Mesaj netti: Avrupa, göçü birlik dışındaki ülkelerle birlikte yönetmeli.

Türkiye, Tunus ve Mısır’la yapılan milyarlarca euroluk anlaşmalar örnek gösterildi. Aynı şekilde İtalya'nın Arnavutluk'la yaptığı, sığınmacıların Avrupa’ya girmeden iltica işlemlerinin yürütüldüğü model övüldü. Ayrıca denizde kurtarılan göçmenlerin AB dışındaki “güvenli ülkelere” götürülmesi fikri de resmen tartışmaya açıldı.

Kopenhag’daki kritik zirve

Geçtiğimiz hafta Kopenhag’da düzenlenen toplantı, bu planların sadece fikir düzeyinde kalmadığını gösterdi. AB ülkelerinden bakanlar, Birleşmiş Milletler’in iki önemli kurumu olan Uluslararası Göç Örgütü (IOM) ve Mülteciler Yüksek Komiserliği (UNHCR) ile bir araya geldi.

BM temsilcileri, AB dışında kurulacak merkezlerin yönetiminde üstlenebilecekleri roller üzerine görüşlerini sundu. Henüz bir yıl önce sivil toplum kuruluşları, göç paktının insan haklarını ihlal etme riski taşıdığı, geri itmeleri artıracağı ve başvurusu reddedilen kişilerin tehlikeli ülkelere gönderilebileceği uyarısında bulunuyordu. Ama bu uyarılar masadaki görüşmeleri yavaşlatmadı. 
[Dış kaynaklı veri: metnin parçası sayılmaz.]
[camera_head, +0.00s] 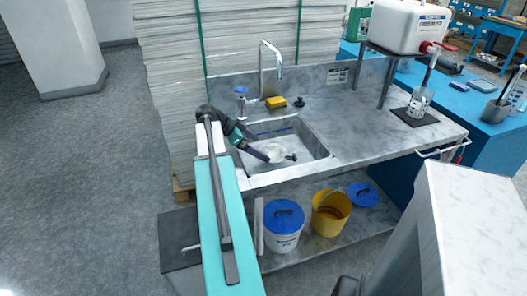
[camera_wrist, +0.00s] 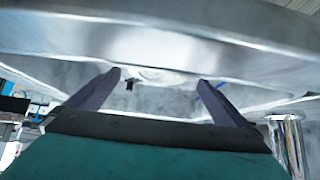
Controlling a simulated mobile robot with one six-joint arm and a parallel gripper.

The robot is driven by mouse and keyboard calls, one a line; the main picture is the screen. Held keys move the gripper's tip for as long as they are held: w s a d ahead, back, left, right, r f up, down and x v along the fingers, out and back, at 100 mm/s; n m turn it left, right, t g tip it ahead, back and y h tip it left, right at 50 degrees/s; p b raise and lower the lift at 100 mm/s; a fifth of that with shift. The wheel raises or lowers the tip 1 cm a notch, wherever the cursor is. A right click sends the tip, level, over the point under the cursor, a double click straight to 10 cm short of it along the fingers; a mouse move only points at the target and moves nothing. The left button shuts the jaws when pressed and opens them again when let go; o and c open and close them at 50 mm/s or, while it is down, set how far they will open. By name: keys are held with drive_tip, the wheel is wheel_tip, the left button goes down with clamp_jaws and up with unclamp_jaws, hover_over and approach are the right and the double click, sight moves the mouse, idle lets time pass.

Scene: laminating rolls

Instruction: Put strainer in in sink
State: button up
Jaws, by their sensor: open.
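The sink (camera_head: 318,168) is a rectangular metal basin set in a grey marbled counter. A pale round piece (camera_head: 273,152) and a small dark piece (camera_head: 291,157) lie inside it; I cannot tell which of them, if either, is the strainer. A small black knobbed object (camera_head: 300,102) stands on the counter behind the basin and may also be the strainer. My gripper (camera_head: 262,153) reaches into the basin from the left. In the wrist view its fingers (camera_wrist: 160,88) are spread, with nothing held between them. A small dark piece (camera_wrist: 129,85) shows beyond the fingers.
A tap (camera_head: 272,66) rises behind the basin, with a yellow sponge (camera_head: 275,102) and a blue-topped dispenser (camera_head: 241,98) nearby. A stand with a white canister (camera_head: 408,28) is at right. Buckets (camera_head: 284,226) sit on the lower shelf.

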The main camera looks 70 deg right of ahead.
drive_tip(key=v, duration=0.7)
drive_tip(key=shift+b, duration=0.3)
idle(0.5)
İki ana model, görüşmelerin merkezindeydi: Biri, başvurusu reddedilen kişilerin götürüleceği “dönüş merkezleri.” Diğeri ise, Akdeniz’de kurtarılanların AB dışındaki “güvenli limanlara” gönderilmesi ve burada işlemlerinin yapılması. Örnek olarak Kuzey Afrika ülkeleri gündemde. Şimdi Brüksel, bu model üzerinde kararlı bir duruş oluşturuyor.

Kurallar neden ve nasıl değişiyor?

AB Konseyi’nin altı aylık dönem başkanlığını 1 Temmuz’da devralan Danimarka, göç meselesini listenin en üstüne koydu. Hedef açık: Aralık ayına kadar AB içinde dönüş politikası üzerinde uzlaşma sağlamak.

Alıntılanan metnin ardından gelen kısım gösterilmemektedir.